Finding and establishing a relationship with a mod-friendly dealer *BEFORE* modifying your new/warrantied vehicle can make all the difference in the service and treatment you'll receive, should an issue arise during the warranty period.
Exactly.

If I designed a truck, tested it to meet my reliability requirements and it passed before it went into production and was sold to the masses, and some yahoo jacks it up and puts big tires on it and drags it back in with 6 neutrals... I would tell him to shove it where the sun doesn't shine.

You can't drastically alter a vehicle and expect the manufacture to still stand behind what YOU built. Lifts and oversize tires are more strain on both powertrain and suspension.
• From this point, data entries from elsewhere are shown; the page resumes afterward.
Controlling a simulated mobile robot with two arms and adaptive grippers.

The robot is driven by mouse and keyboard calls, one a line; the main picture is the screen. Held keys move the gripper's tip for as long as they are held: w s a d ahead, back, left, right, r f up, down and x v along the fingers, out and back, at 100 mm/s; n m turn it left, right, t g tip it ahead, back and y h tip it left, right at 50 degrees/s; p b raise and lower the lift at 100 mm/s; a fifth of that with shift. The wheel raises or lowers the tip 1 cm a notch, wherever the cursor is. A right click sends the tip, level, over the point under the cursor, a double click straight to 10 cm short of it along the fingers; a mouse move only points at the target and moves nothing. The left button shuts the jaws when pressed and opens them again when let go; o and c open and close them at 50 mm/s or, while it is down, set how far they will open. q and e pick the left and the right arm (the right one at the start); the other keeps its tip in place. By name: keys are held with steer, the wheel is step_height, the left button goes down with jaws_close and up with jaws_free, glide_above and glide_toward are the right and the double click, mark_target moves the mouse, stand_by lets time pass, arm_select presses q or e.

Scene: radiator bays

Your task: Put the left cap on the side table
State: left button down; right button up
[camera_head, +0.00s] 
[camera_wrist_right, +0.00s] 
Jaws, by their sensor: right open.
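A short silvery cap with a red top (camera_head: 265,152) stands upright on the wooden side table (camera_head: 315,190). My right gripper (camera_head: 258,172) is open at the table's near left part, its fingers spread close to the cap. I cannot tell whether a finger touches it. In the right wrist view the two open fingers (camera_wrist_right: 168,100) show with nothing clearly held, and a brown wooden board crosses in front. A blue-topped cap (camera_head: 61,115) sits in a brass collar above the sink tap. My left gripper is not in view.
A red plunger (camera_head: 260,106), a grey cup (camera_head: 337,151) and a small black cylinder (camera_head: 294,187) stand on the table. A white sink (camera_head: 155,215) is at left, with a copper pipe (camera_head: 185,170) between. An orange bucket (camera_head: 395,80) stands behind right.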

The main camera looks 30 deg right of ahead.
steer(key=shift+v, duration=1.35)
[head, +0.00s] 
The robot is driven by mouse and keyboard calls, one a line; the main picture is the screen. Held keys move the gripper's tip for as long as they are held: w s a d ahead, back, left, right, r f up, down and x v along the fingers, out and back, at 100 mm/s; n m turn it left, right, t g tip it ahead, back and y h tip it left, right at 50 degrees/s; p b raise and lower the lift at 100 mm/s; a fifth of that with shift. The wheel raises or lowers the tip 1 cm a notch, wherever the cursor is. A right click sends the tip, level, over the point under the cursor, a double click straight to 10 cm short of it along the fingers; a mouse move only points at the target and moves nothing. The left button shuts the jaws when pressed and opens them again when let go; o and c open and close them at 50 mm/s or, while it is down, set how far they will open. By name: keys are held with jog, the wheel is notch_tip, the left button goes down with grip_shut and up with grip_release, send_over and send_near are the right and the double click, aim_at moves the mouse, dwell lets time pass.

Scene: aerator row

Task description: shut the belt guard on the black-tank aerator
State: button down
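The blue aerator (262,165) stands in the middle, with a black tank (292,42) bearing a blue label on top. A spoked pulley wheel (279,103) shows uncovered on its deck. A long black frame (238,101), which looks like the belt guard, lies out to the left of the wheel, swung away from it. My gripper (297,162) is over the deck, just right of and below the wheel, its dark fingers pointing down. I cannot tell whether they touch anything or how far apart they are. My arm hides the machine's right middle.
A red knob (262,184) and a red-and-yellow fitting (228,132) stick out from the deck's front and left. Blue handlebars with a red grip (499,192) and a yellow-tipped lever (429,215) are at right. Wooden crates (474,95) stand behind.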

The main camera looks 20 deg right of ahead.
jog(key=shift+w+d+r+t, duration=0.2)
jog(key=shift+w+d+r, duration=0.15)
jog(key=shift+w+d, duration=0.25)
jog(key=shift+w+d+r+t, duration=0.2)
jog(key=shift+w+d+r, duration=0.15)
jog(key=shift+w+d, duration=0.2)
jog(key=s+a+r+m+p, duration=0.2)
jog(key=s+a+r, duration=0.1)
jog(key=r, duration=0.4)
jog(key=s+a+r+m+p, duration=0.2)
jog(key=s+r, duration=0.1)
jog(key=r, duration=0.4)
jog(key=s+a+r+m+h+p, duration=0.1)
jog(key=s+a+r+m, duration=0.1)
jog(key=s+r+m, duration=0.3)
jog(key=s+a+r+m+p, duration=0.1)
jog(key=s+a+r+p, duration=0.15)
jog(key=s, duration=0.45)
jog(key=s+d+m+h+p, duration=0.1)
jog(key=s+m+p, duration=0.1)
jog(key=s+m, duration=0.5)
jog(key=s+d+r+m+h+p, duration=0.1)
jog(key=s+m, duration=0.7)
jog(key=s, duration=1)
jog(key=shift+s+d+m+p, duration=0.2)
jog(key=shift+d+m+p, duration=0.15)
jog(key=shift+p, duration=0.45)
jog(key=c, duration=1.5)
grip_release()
Especially powertrain because everybody is too cheap to do a regear because a lot of money you can't show off.

Some dealers sell brand new trucks with lifts which is probably the way to go if you want to do this with a warranty, I would suspect your warranty would more or less be thru that dealership though.
 

MOguy

Explorer
Sorry, no.

This was the answer from Wilsonville Subaru in Oregon, not our dealer.

Asked the question.... here is the answer

" I notice you inquired about the lift kit and wheels and tires on our 2018 Crosstrek.
It doesn't void any warranties as long as we install the parts here at the dealership. "


Subaru Canadas reply is above.
US Federal said (at least until recently) that if a manufacture required you to use them they had to perform the service for free, now allot of manufactures include free scheduled maintenance while under warranty so that way they can require you to use them. If not they were creating a monopoly.